WORK TO COMPLETE :: Write the listing below out again exactly, dropping the images.

DATASET SECTION ::
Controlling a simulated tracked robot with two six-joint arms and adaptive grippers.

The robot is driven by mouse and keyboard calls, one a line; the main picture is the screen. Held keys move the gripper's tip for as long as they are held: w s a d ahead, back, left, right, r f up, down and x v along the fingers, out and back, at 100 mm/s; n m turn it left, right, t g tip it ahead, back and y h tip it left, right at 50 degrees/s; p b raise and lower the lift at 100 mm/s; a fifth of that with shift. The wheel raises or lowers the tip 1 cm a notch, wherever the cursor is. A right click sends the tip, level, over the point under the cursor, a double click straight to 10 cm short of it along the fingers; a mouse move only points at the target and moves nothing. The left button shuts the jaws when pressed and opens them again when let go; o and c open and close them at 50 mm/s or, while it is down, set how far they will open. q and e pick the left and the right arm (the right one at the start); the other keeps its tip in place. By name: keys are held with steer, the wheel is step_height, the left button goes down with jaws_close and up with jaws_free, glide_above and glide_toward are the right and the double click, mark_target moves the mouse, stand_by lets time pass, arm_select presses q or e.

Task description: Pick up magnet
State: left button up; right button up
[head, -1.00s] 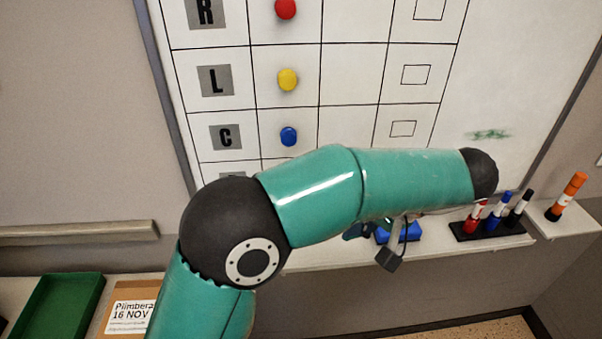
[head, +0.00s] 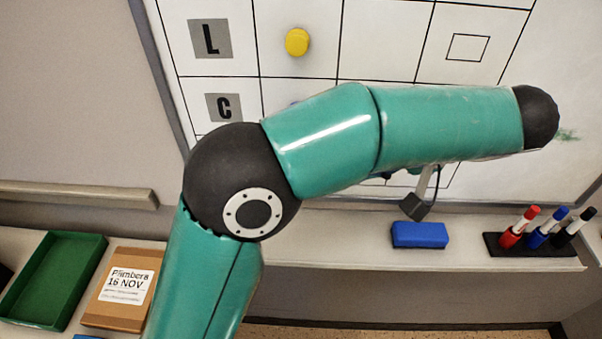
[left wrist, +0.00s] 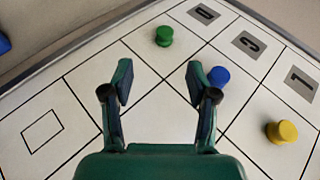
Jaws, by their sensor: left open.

EXERCISE RESPONSE ::
Controlling a simulated tracked robot with two six-joint arms and adaptive grippers.

The robot is driven by mouse and keyboard calls, one a line; the main picture is the screen. Held keys move the gripper's tip for as long as they are held: w s a d ahead, back, left, right, r f up, down and x v along the fingers, out and back, at 100 mm/s; n m turn it left, right, t g tip it ahead, back and y h tip it left, right at 50 degrees/s; p b raise and lower the lift at 100 mm/s; a fifth of that with shift. The wheel raises or lowers the tip 1 cm a notch, wherever the cursor is. A right click sends the tip, level, over the point under the cursor, a double click straight to 10 cm short of it along the fingers; a mouse move only points at the target and moves nothing. The left button shuts the jaws when pressed and opens them again when let go; o and c open and close them at 50 mm/s or, while it is down, set how far they will open. q and e pick the left and the right arm (the right one at the start); the other keeps its tip in place. By name: keys are held with steer, the wheel is step_height, the left button goes down with jaws_close and up with jaws_free, glide_above and glide_toward are the right and the double click, mark_target moves the mouse, stand_by lets time pass, arm_select presses q or e.

Task description: Pick up magnet
State: left button up; right button up
[head, -1.00s] 
[head, +0.00s] 
[left wrist, +0.00s] 
Jaws, by their sensor: left open.

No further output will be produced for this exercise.